Ronnie knew it. We were all like his human shields. He knew the police were never going to come in shooting because of all the kids being in the place.

But there was something else that happened in that flat, too – something that would make me act in a way that would change my life for ever.

It was the third or maybe the fourth day. Ronnie announced that he wanted Paul to sit on his lap. I told Christine under my breath that if Ronnie made a move to the bedroom for what he’d call a ‘lie-down’ with Paul I would shoot him dead there and then. I could only imagine what he had in mind for my little brother. The room was dark so I went to the kitchen and got my own gun, a 9mm, from where I’d left it on the top of the fridge. Christine saw me and, hearing the click of a bullet going into the chamber, she grabbed my arm and started pleading, ‘No, no, Bobby! Please not here, not in front of the kids!’

But I’d made up my mind. I loaded a full clip. If Ronnie made a move on Paul, that would be his last. I was intending to unload the gun on him. Christine grabbed my arm, still begging me, ‘Please, please don’t do it!’

I said something like, ‘OK, Chris, it’s OK.’ But it wasn’t OK, not in the slightest.
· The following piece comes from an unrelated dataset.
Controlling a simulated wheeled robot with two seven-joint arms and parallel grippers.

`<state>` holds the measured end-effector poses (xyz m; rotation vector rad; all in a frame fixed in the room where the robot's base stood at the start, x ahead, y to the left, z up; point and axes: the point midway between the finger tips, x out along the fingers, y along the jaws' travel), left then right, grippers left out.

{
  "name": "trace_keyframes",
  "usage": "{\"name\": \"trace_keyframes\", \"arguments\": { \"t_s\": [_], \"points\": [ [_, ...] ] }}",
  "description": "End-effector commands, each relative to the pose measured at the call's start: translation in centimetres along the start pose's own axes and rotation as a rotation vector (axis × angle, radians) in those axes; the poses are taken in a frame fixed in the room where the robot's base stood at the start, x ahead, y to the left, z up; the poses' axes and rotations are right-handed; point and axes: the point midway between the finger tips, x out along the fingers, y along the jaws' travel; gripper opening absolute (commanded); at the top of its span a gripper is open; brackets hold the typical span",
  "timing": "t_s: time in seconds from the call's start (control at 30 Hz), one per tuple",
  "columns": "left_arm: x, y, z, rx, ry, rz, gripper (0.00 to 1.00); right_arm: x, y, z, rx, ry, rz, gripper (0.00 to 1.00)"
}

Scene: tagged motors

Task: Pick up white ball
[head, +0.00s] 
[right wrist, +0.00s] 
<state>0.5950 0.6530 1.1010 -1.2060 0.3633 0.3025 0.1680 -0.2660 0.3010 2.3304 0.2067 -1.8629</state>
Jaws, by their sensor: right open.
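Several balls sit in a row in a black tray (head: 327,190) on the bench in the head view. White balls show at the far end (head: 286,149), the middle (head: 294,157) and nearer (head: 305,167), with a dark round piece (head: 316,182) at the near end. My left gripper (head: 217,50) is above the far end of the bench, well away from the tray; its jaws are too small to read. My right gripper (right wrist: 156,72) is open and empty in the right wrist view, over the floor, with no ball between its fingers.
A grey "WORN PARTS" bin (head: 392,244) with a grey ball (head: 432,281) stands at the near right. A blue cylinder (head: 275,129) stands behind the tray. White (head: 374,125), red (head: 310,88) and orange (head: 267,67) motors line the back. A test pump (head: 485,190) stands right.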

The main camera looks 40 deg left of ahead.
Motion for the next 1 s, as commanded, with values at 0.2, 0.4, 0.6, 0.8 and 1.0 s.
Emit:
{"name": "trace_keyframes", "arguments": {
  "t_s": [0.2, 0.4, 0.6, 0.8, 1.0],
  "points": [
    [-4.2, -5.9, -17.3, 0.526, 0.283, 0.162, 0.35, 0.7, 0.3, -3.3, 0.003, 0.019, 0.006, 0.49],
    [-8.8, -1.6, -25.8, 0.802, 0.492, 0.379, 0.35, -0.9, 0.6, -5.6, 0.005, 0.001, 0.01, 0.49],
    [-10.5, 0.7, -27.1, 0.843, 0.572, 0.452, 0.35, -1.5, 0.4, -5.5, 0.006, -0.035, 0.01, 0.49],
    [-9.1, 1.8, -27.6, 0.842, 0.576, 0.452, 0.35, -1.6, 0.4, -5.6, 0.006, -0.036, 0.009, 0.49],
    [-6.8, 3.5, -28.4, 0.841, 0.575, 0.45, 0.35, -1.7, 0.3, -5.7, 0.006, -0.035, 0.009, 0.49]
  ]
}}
I hid my gun under my coat and, taking a deep breath, I pushed by her and stood in the doorway of the living room. Ronnie started to walk towards me until we were face to face with each other. He had his arm on Paul’s shoulder. He told me he was just going to lie down for a few minutes. I didn’t move out of the way. He could see I was not going to put up with it so he said: ‘Bobby, you silly boy, I just need to lie down.’
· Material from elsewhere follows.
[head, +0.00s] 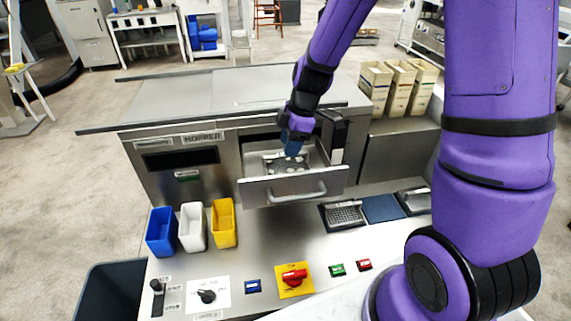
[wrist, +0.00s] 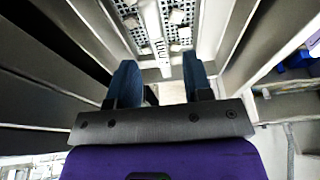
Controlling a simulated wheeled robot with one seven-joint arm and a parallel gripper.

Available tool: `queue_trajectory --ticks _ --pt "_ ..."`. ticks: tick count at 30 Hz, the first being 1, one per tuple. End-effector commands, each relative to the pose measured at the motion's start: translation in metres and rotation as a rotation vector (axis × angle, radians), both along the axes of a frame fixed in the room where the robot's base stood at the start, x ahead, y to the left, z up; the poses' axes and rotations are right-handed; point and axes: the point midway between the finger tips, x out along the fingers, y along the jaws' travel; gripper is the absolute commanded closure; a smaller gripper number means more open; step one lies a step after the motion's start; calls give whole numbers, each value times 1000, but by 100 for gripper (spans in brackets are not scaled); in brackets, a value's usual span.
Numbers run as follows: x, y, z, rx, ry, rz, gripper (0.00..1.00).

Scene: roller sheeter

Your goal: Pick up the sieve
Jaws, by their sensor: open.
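An open steel drawer (head: 268,190) under the hopper counter holds a flat grey perforated piece (head: 272,163), which looks like the sieve. In the wrist view the perforated sieve (wrist: 183,12) shows at the top, with dark holes, pale lumps on it and a light central strip. My gripper (head: 293,149) points down into the drawer, over the sieve, and hides part of it. In the wrist view my gripper (wrist: 158,70) has its two blue fingers apart, with nothing clearly between them. Whether the fingers touch the sieve, I cannot tell.
The drawer's walls stand close around my gripper. Blue (head: 161,232), white (head: 192,228) and yellow (head: 223,223) bins stand left of the drawer. A mesh-like tray (head: 343,215) and a blue pad (head: 382,209) lie right. Buttons and a red switch (head: 294,277) are in front.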

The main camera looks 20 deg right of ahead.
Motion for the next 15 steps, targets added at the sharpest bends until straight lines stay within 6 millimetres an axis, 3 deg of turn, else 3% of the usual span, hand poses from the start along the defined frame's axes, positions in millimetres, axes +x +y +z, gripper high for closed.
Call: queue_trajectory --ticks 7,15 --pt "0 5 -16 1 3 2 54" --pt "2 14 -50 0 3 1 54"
But he did not push by me, as I thought he would. He just stood there and talked on, with his eyes half-closed. And then, after what seemed to be the longest time, he turned and went back to the couch and sat down, putting Paul on his lap again. He closed his eyes, and seemingly went to sleep. I went and sat next to him and now I had my gun out under my coat, pointed at his heart, with one bullet in the chamber and the safety off and my finger firmly on the trigger.